Your objective: Leave out every picture and restate word for word the lines from the one with "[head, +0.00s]" to the final line.

--- --- ---

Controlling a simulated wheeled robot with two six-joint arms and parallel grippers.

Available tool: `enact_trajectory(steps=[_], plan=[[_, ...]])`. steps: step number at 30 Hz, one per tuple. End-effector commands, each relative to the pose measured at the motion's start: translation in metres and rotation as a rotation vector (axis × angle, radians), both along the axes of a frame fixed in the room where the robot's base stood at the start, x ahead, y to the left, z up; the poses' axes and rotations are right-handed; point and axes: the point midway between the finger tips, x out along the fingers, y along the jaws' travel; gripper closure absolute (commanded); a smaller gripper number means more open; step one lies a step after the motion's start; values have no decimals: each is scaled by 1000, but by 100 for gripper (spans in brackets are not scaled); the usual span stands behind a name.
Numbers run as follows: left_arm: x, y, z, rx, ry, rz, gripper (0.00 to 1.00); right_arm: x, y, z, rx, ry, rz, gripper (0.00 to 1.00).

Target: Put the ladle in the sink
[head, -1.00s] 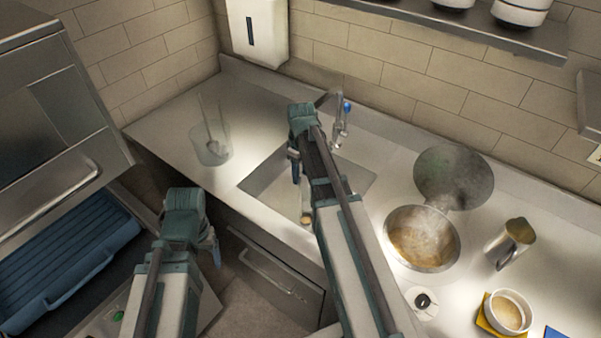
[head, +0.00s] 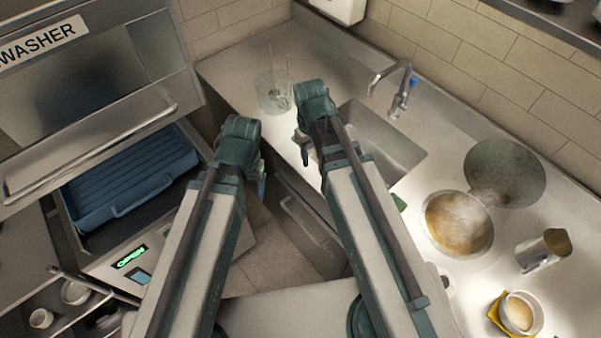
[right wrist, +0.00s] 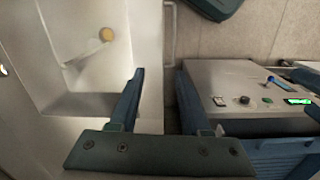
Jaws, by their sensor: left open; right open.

--- --- ---

Answer below:
[head, +0.00s] 
[right wrist, +0.00s] 
Jaws, by their sensor: left open; right open.

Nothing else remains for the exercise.